By Matthew Tostevin
BOUAKE, Ivory Coast, Feb 17 (Reuters)
- Ivory Coast was on edge on Monday as a rebel deadline for President Laurent Gbagbo to start forming a new government with rebels in key posts, or face more civil war, expired.
Since the rebels fired off the ultimatum last week, they have tempered their threats and a rebel team was still seeking regional backing on Monday for their inclusion in a new government, in line with last month's Paris-brokered peace plan.
The rebel team left Ghana for Nigeria on Sunday after talks with Ivory Coast's new Prime Minister Seydou Diarra about the unity government. They were due to meet Nigerian President Olusegun Obasanjo in Abuja before flying onto Mali.
The rebel deadline expired at midnight on Sunday.
But at the main rebel stronghold in the former French colony's second city of Bouake, nothing was being ruled out, and a pro-rebel protest against French troops blocking rebel advances was planned for Monday.
A spokesman for the Patriotic Movement for Ivory Coast (MPCI) said rebels were waiting to hear what an international team set up to make sure the accord is applied would say about their complaint that Gbagbo was backing out of key points.
Rebels say they were promised key posts in the defence and interior ministries but Gbagbo has cast doubt on their assertions and stressed he would have the final say on nominations, whatever Diarra came up with.
"We will see what happens in the coming hours," said MPCI's Antoine Beugre in Bouake, 350 kms (219 miles) north of the coastal commercial hub Abidjan. "Nothing is excluded."
FIGHTING IN THE WEST
Ivory Coast's civil war erupted after a failed coup attempt in September.
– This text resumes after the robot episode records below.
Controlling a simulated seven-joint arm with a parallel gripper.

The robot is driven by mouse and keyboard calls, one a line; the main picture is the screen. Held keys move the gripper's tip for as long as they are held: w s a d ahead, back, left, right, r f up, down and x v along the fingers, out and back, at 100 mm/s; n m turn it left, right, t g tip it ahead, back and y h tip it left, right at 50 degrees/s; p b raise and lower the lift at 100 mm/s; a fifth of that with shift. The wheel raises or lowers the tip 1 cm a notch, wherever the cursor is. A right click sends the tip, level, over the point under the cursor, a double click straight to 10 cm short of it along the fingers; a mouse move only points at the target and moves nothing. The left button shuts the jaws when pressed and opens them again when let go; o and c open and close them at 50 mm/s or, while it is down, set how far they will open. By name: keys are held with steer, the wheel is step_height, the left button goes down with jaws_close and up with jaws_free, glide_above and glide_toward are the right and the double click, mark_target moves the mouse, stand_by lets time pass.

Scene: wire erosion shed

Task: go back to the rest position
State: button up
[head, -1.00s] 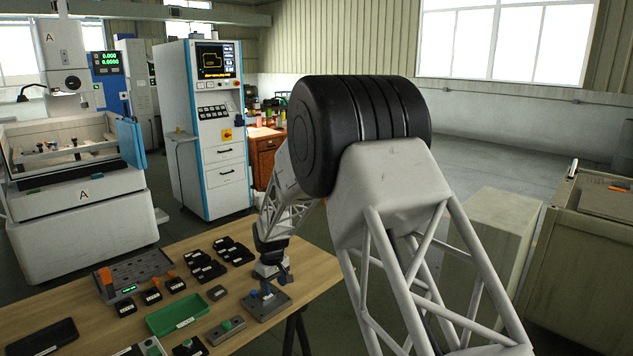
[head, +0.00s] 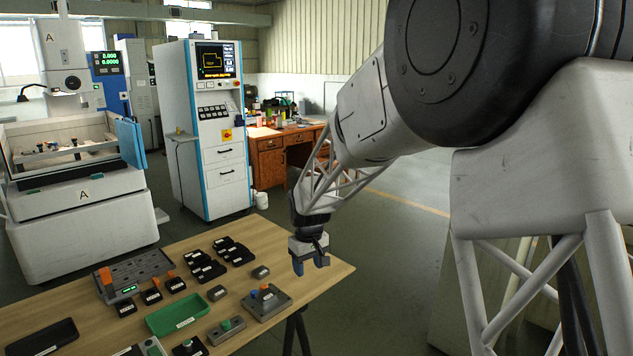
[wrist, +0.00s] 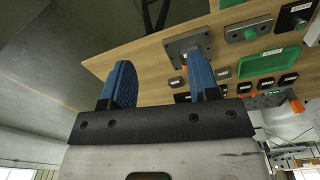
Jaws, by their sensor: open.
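My gripper (head: 311,265) hangs just above the right end of the wooden table (head: 335,271) in the head view, clear of the things on it. In the wrist view its two blue fingers (wrist: 160,85) stand apart with nothing between them. The grey fixture plate (head: 266,303) with an orange knob and a blue knob stands on the table, in front of and to the left of my gripper. In the wrist view the plate (wrist: 188,42) shows beyond the right finger, partly hidden by it.
A green tray (head: 177,314), a grey block with a green button (head: 226,331) and several black boxes (head: 207,268) lie on the table. A grey rack (head: 137,275) stands at the left. The table's right edge is near my gripper, with open floor beyond.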

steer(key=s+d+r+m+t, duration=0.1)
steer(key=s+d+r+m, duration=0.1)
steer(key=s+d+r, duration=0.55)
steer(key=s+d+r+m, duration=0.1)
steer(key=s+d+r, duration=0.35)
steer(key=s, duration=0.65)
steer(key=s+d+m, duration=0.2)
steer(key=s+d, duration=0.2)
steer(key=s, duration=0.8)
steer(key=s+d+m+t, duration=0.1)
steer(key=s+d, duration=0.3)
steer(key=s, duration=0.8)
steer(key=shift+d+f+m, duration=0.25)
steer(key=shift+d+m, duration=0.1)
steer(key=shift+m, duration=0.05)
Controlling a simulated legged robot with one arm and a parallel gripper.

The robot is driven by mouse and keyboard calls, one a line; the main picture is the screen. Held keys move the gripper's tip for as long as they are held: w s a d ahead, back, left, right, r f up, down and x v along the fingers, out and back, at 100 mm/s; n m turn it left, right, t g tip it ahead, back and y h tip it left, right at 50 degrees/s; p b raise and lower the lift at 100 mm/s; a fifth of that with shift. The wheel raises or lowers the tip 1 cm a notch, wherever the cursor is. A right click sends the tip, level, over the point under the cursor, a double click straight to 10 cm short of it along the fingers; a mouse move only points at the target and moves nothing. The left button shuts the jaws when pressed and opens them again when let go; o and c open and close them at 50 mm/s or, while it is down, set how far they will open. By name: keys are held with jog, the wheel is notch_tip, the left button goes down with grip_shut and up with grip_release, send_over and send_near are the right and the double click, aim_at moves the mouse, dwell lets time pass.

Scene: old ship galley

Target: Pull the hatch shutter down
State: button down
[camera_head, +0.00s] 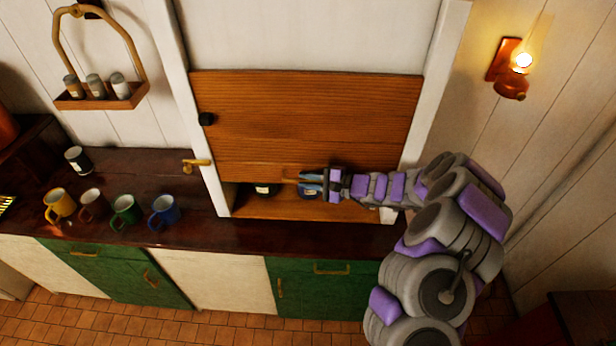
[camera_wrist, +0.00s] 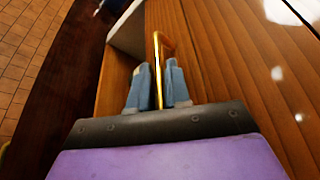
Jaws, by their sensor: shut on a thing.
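The hatch shutter (camera_head: 310,115) is a brown wooden panel of horizontal slats in a white frame above the counter. It is partly down, with an open gap below its lower edge. In the wrist view the shutter (camera_wrist: 225,60) fills the right side. There my gripper (camera_wrist: 163,85) has its blue-grey fingers shut on a brass handle (camera_wrist: 157,48), one finger on each side of it. In the head view the fingers hide part of the handle.
Several mugs (camera_head: 124,208) stand on the dark counter (camera_head: 150,165) at left. A lit wall lamp (camera_head: 511,70) hangs at right.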

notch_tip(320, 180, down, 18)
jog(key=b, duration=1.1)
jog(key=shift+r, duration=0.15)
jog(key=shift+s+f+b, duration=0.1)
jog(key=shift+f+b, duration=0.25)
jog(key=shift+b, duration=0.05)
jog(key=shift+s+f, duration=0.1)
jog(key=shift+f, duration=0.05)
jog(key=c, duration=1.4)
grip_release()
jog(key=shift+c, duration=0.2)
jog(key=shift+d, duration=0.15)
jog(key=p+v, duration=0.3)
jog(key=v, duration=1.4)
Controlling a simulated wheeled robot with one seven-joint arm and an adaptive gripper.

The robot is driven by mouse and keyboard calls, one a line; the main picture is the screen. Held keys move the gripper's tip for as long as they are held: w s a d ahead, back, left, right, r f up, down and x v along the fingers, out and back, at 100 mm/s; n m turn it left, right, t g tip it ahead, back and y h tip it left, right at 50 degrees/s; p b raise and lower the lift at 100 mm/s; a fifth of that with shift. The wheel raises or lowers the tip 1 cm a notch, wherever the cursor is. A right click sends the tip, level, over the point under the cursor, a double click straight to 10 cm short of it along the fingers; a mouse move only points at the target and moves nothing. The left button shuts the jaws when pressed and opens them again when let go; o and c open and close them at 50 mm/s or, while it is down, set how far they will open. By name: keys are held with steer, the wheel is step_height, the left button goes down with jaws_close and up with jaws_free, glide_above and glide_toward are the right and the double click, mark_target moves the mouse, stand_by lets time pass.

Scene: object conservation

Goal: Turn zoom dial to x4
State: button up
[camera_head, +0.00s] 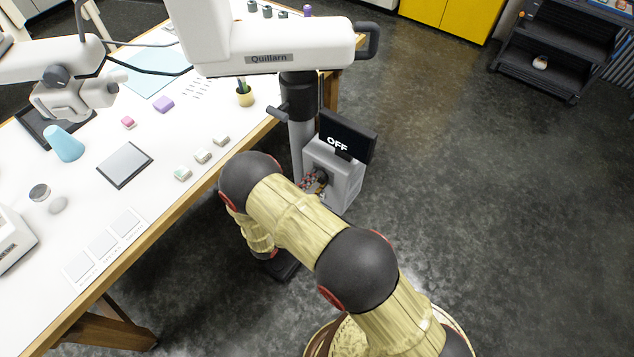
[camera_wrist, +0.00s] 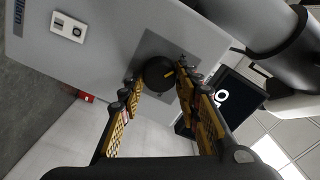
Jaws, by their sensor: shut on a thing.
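The zoom dial (camera_wrist: 157,70) is a round black knob with a small orange mark. It sits on a dark square patch of a grey box (camera_head: 347,190) attached to the microscope's column. My gripper (camera_wrist: 160,80) has its yellow-and-black fingers on both sides of the dial and is shut on it. In the head view, my gripper (camera_head: 315,180) is at the box's left face and hides the dial. A black screen (camera_head: 345,138) above the box reads "OFF"; it also shows partly in the wrist view (camera_wrist: 222,97). No zoom marks are legible.
The white microscope arm (camera_head: 265,45) labelled "Quillarn" reaches over the white table (camera_head: 150,215), which holds small blocks and a blue cone-like piece (camera_head: 64,143). A small white switch panel (camera_wrist: 69,27) is on the box.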

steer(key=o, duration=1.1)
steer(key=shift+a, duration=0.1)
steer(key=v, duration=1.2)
Officials say thousands have been killed and more than one million have been forced to flee their homes.
The MPCI holds the north of the country, while two other rebel factions control large chunks of the west of the world's largest cocoa producer. It was not immediately clear what the western rebels would do about the ultimatum.
But as the deadline approached, reports of more fighting in the west emerged. One rebel commander said his forces were being attacked by Gbagbo's troops and that he had been forced to call off a trip to Bouake for talks with the MPCI.
"They are attacking us all the time. The French must open the road so that we can advance towards San Pedro and Abidjan to end the war," Felix Doh, a commander with the Ivorian Popular Movement for the Far West (MPIGO), told Reuters.
More than 3,000 French troops are here to protect foreign nationals and police a ceasefire line. Rebels have urged the French to stand aside, saying the soldiers are the only obstacle blocking their path to the two ports of Abidjan and San Pedro.
Rebels in Bouake said the French had told them that if they did let the insurgents cross the ceasefire line it could mean violent reprisals against French citizens in Abidjan.
The economic capital of some three million people was tense on Sunday. Thousands of foreigners have fled the sprawling lagoon-side city in the past two weeks after anti-French riots.
Traffic on a blistering Sunday afternoon was sparse and as night fell, pickups with mounted heavy machine guns patrolled the streets ahead of a 10 p.m. (2200 GMT) curfew.
While Abidjan's residents waited anxiously, few in Bouake appeared to fear a return to full-blown war would bring bloodshed back to a city that bore the brunt of the first four weeks of fighting. Most expected a swift rebel advance.
"We are suffering here because this crisis is continuing. There is no money, students cannot go to school. We want the French to open the road so the rebels can do their duty and end our suffering," said student Hassan Abdul.